Town & Country adds a useful bit of background the reporting on Jaime Botin’s recently seized Picasso. Much of the newspaper coverage implies that Botin was trying to smuggle the work to Switzerland, presumably through France because Switzerland is, you know, landlocked.
Instead of looking at this as Botin being caught in the act, it appears the French basically acted as repo agents for the Spanish government. Botin had been claiming he no longer had control of the work of art.

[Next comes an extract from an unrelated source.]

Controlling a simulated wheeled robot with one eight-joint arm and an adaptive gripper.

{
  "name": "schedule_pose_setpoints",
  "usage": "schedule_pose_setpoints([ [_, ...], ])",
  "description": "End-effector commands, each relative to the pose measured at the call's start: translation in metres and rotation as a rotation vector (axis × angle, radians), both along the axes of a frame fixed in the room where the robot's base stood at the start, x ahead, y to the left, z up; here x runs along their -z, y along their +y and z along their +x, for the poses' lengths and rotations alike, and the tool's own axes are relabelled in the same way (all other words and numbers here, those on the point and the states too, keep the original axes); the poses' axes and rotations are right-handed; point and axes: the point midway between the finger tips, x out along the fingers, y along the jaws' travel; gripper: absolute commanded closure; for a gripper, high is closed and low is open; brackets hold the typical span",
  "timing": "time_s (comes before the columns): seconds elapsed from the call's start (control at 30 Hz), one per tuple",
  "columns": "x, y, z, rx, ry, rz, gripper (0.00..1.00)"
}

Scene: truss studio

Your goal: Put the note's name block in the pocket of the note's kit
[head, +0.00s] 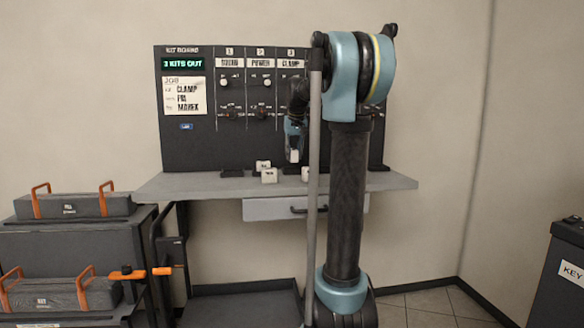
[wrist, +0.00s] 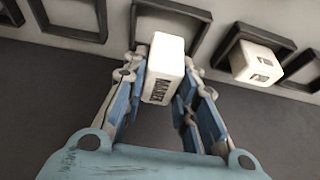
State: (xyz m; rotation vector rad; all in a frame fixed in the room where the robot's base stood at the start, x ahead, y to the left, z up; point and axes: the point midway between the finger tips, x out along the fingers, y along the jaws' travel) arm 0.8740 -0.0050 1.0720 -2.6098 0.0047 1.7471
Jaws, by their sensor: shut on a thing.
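My gripper (wrist: 160,92) is shut on a white block (wrist: 162,68) whose printed face appears to read MAREK. In the head view my gripper (head: 293,146) hangs in front of the board below the CLAMP column, with the held white block (head: 293,156) above the bench. The note (head: 185,95) on the board's left reads CLAMP, a short blurred word, and what looks like MAREK. The CLAMP label (head: 291,63) heads column 3. In the wrist view an empty dark square frame (wrist: 168,12) lies just beyond the block; I cannot tell which kit it belongs to.
Another white block (wrist: 257,62) sits in a dark frame (wrist: 222,58) to the right; a further empty frame (wrist: 72,36) is at left. White blocks (head: 269,176) stand on the grey bench (head: 205,187). Cases with orange handles (head: 72,206) stand at left.

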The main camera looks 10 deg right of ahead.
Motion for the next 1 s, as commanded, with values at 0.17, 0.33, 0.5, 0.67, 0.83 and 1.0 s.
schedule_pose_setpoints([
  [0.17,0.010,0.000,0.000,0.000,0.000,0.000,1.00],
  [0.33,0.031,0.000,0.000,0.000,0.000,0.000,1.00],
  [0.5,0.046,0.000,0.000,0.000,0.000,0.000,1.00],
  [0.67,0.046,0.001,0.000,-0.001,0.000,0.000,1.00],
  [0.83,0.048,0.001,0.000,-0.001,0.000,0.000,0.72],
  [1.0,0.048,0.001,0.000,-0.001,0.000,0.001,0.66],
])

The key may lie in the fact that the judgment was with the work of art which would not be the smartest move for a smuggler. (Also worth asking: where did the $29.5m valuation come from?):
The painting was the subject of a recent court battle that Botín lost. The Spanish banker contended that the actual owner of the art work was the Euroshipping Charter Company, a Jersey based entity run by the head of Santander Asset Management. He also claimed that he couldn’t get it back anyway from the ship Adix, (pictured above in full sail, near the port in Corsica where it was apprehended), and that as a Jersey company, the ship was subject to British law, a contention that would allow it to be sold for, as the French say, beaucoup dollars at Christie’s in an upcoming sale.
But no such luck. The French authorities boarded the Adix and demanded papers from the ship’s captain (Botín himself was not part of this particular boating expedition). Among the papers that the captain produced was a copy of the judgment of the Spanish court that held that the painting was a national treasure, and as such could not be exported. The French, who have a very possessive interpretation of national treasure laws themselves, decided to aid their neighbors to the west and seized the painting.